A França foi sacudida, nestes
dias, pela violência armada mercê do fanatismo religioso sobre alegados excessos
da liberdade de expressão. Com efeito, o semanário humorístico parisiense “Charlie Hebdo” foi assaltado por dois suspeitos
marcados pelo radicalismo islâmico e que, além de vários feridos, alguns dos
quais ficaram em estado grave, fizeram uma dúzia de vítimas mortais. Durante a
intervenção violenta, foi ouvido o brado de vingança do profeta.
Os suspeitos puseram-se em fuga e toda a
região parisiense e a Picardia, no nordeste, viveu horas dramáticas de
insegurança com réplicas, em pelo menos mais dois lugares, da iniciativa destes
suspeitos e de outros mais, não obstante o empenho ativo da imensa força policial.
Tudo parece hoje ter acabado de forma adequada à gravidade do momento.
A França uniu-se na condenação do
epifenómeno, no que foi e é acompanhada pelos responsáveis dos Estados que no mundo
desfrutam de maior visibilidade ou os que se sentem mais próximos daquele grande
país.

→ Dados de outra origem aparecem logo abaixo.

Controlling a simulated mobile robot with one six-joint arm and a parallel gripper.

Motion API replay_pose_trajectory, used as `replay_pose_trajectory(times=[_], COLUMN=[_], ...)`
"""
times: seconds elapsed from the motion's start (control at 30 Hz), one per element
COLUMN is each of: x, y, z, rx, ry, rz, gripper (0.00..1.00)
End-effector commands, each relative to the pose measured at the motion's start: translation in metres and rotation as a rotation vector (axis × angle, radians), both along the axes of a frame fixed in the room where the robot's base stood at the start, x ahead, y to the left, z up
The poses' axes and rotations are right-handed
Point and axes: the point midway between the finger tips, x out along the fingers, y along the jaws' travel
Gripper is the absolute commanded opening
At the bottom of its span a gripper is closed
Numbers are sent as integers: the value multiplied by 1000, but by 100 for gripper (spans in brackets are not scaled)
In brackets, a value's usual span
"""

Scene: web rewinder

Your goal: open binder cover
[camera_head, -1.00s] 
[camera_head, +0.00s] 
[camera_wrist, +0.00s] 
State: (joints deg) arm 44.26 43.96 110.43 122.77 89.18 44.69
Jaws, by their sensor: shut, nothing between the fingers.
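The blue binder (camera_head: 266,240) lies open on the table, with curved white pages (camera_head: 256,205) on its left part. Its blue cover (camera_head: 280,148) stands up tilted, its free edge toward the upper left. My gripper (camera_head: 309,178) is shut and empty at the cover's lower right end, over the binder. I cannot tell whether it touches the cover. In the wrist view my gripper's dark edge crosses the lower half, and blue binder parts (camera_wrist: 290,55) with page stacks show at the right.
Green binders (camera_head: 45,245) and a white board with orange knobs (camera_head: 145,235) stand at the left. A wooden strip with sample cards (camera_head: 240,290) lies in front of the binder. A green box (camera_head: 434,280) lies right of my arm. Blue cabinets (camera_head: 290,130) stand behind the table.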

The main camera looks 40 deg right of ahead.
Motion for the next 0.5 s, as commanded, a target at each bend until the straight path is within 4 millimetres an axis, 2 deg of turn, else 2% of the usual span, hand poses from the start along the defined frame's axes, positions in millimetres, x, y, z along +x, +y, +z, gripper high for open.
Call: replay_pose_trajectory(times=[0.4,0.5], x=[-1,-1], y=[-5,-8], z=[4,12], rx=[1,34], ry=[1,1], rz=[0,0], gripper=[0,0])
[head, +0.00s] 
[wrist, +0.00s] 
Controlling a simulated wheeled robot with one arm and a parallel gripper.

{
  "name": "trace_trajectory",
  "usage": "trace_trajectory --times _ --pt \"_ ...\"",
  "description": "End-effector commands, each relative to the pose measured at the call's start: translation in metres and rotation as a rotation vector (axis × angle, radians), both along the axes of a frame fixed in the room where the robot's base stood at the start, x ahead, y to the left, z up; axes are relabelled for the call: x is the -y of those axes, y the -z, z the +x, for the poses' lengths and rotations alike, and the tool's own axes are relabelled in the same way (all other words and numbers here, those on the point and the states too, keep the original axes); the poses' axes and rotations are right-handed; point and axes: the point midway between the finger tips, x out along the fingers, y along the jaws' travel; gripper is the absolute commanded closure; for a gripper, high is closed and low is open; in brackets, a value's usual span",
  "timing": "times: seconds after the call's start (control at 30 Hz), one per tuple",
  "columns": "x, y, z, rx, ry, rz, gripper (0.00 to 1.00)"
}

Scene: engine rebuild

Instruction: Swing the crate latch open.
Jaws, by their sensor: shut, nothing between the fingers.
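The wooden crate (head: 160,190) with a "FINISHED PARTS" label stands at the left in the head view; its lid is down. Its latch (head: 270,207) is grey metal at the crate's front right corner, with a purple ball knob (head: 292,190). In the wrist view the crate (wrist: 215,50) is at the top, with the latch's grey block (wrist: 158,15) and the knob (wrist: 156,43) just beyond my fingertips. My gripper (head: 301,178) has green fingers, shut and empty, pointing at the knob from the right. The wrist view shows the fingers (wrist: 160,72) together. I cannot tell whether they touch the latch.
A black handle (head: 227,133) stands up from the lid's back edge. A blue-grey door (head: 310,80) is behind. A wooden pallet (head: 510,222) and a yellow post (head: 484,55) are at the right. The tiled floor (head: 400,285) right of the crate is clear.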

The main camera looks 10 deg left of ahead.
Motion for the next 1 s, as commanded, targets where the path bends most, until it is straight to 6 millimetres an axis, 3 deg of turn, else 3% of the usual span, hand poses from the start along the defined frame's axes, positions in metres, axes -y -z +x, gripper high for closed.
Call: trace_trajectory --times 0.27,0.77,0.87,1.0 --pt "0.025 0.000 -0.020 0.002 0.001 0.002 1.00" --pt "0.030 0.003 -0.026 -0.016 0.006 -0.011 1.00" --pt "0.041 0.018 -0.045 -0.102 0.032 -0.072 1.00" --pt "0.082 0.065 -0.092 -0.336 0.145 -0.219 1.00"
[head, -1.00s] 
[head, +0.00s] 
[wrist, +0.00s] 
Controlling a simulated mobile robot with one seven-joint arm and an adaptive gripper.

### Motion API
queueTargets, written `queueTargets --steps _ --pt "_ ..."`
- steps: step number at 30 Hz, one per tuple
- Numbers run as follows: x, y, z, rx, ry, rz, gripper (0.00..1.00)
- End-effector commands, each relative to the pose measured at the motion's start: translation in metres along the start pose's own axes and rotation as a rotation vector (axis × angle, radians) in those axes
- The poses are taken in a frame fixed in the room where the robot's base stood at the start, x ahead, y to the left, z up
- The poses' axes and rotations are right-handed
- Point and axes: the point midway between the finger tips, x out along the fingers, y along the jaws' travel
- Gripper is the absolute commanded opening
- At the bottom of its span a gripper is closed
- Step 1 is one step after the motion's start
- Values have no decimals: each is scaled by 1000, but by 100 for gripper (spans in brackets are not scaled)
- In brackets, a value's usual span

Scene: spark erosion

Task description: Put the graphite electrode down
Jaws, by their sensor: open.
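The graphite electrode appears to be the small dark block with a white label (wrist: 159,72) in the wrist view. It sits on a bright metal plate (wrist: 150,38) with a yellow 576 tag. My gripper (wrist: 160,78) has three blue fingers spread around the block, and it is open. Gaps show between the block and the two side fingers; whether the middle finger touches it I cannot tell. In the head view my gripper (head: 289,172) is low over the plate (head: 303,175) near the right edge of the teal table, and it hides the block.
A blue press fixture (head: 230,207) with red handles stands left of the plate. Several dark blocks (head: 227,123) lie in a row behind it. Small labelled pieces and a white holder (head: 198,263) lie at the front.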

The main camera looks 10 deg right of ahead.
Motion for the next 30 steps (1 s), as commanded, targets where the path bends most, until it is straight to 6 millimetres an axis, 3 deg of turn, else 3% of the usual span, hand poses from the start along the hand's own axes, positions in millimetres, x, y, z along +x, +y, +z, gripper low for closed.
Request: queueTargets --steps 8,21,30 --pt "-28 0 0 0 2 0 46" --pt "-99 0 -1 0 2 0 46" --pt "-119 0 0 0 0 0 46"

Vigílias, manifestações, artigos de opinião e mesmo expressões artísticas
ligadas ao humorismo e à sátira se multiplicam um pouco por toda a Europa,
fazendo disto legítimo e plausível alarido as redes sociais.
Por outro lado, enquanto formações
partidárias radicais aproveitaram a oportunidade para incrementarem a auto-organização
e sugerir medidas drásticas, incluindo a restauração da pena de morte, mas
sobretudo pela proibição da imigração e pelo levantamento do acordo de Schengen.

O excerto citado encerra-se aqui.